>> begin Dataset rows

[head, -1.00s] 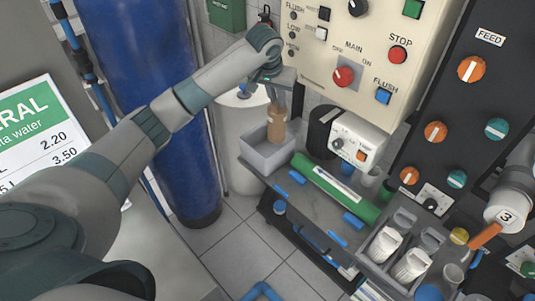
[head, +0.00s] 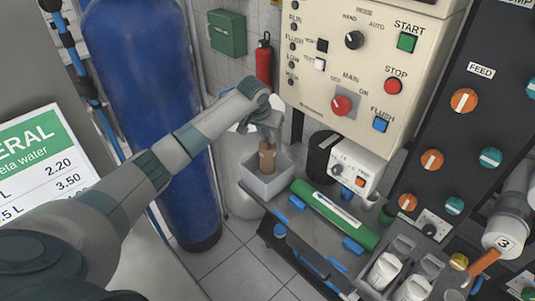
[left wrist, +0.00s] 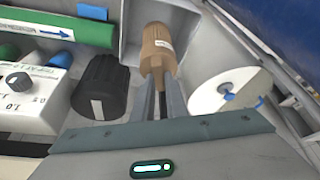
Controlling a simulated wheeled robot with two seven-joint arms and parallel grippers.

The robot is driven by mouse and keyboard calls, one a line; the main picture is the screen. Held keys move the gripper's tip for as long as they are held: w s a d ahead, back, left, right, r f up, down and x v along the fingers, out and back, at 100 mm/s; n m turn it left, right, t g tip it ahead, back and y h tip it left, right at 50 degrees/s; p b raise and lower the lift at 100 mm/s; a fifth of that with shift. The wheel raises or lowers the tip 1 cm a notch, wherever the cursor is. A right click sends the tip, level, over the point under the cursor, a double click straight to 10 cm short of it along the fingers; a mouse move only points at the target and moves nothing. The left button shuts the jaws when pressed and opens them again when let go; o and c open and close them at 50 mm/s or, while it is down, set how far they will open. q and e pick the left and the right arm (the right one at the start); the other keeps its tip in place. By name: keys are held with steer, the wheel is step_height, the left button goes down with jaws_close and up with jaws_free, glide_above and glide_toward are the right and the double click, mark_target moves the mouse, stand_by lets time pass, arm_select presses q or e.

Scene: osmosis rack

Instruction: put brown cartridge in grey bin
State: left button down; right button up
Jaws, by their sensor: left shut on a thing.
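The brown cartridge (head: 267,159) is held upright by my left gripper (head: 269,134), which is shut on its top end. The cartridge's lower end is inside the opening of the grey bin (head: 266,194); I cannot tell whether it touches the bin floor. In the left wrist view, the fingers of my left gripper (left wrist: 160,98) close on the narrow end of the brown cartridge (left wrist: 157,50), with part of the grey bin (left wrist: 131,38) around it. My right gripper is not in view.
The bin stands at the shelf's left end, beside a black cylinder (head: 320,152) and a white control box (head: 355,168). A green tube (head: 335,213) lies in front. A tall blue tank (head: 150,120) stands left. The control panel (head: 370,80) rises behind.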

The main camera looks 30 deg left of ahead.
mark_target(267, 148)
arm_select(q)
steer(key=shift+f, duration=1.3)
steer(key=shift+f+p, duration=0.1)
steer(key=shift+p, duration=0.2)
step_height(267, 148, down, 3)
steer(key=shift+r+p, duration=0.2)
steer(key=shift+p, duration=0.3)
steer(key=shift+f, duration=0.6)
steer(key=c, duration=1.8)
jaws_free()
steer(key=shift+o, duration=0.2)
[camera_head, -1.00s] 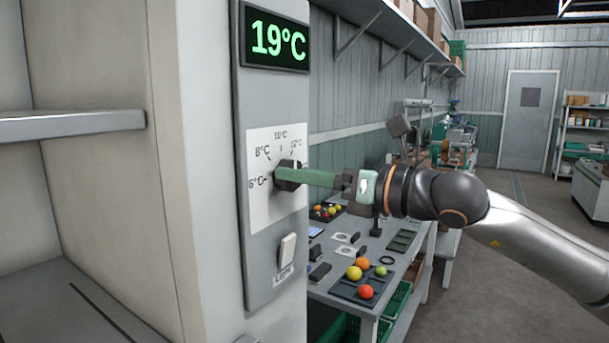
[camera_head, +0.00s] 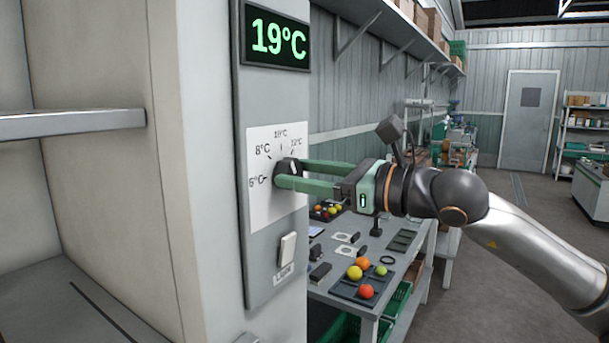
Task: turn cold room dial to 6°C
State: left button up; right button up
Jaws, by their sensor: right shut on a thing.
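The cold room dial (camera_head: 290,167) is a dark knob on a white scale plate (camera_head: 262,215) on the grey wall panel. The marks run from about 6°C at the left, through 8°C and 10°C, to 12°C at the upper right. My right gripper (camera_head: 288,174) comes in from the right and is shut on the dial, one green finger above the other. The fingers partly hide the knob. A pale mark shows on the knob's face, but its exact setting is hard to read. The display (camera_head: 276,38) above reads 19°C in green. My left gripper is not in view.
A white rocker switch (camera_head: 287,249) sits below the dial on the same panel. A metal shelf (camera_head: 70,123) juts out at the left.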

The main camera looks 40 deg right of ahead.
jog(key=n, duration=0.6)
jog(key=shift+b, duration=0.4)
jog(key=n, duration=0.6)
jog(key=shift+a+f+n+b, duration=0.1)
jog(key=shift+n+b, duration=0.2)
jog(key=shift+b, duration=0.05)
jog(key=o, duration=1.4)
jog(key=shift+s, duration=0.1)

>> end Dataset rows

▸ Set task:
Keep every word of the data as it is when you write it out, but drop the pictures.

▸ Result below:
[head, -1.00s] 
[head, +0.00s] 
[left wrist, +0.00s] 
Controlling a simulated wheeled robot with two seven-joint arms and parallel grippers.

The robot is driven by mouse and keyboard calls, one a line; the main picture is the screen. Held keys move the gripper's tip for as long as they are held: w s a d ahead, back, left, right, r f up, down and x v along the fingers, out and back, at 100 mm/s; n m turn it left, right, t g tip it ahead, back and y h tip it left, right at 50 degrees/s; p b raise and lower the lift at 100 mm/s; a fifth of that with shift. The wheel raises or lowers the tip 1 cm a notch, wherever the cursor is. A right click sends the tip, level, over the point under the cursor, a double click straight to 10 cm short of it along the fingers; a mouse move only points at the target and moves nothing. The left button shuts the jaws when pressed and opens them again when let go; o and c open and close them at 50 mm/s or, while it is down, set how far they will open. q and e pick the left and the right arm (the right one at the start); the other keeps its tip in place. By name: keys are held with steer, the wheel is step_height, the left button goes down with jaws_close and up with jaws_free, glide_above and glide_toward are the right and the double click, mark_target moves the mouse, stand_by lets time pass, arm_select presses q or e.

Scene: osmosis rack

Instruction: put brown cartridge in grey bin
State: left button down; right button up
Jaws, by their sensor: left shut on a thing.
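The brown cartridge (head: 267,159) is held upright by my left gripper (head: 269,134), which is shut on its top end. The cartridge's lower end is inside the opening of the grey bin (head: 266,194); I cannot tell whether it touches the bin floor. In the left wrist view, the fingers of my left gripper (left wrist: 160,98) close on the narrow end of the brown cartridge (left wrist: 157,50), with part of the grey bin (left wrist: 131,38) around it. My right gripper is not in view.
The bin stands at the shelf's left end, beside a black cylinder (head: 320,152) and a white control box (head: 355,168). A green tube (head: 335,213) lies in front. A tall blue tank (head: 150,120) stands left. The control panel (head: 370,80) rises behind.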

The main camera looks 30 deg left of ahead.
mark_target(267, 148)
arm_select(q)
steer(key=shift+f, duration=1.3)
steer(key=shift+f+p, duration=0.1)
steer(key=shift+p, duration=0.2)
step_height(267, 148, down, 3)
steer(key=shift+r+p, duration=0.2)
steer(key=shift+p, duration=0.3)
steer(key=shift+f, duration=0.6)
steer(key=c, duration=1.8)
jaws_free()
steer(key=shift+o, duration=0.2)
[camera_head, -1.00s] 
[camera_head, +0.00s] 
Task: turn cold room dial to 6°C
State: left button up; right button up
Jaws, by their sensor: right shut on a thing.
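The cold room dial (camera_head: 290,167) is a dark knob on a white scale plate (camera_head: 262,215) on the grey wall panel. The marks run from about 6°C at the left, through 8°C and 10°C, to 12°C at the upper right. My right gripper (camera_head: 288,174) comes in from the right and is shut on the dial, one green finger above the other. The fingers partly hide the knob. A pale mark shows on the knob's face, but its exact setting is hard to read. The display (camera_head: 276,38) above reads 19°C in green. My left gripper is not in view.
A white rocker switch (camera_head: 287,249) sits below the dial on the same panel. A metal shelf (camera_head: 70,123) juts out at the left.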

The main camera looks 40 deg right of ahead.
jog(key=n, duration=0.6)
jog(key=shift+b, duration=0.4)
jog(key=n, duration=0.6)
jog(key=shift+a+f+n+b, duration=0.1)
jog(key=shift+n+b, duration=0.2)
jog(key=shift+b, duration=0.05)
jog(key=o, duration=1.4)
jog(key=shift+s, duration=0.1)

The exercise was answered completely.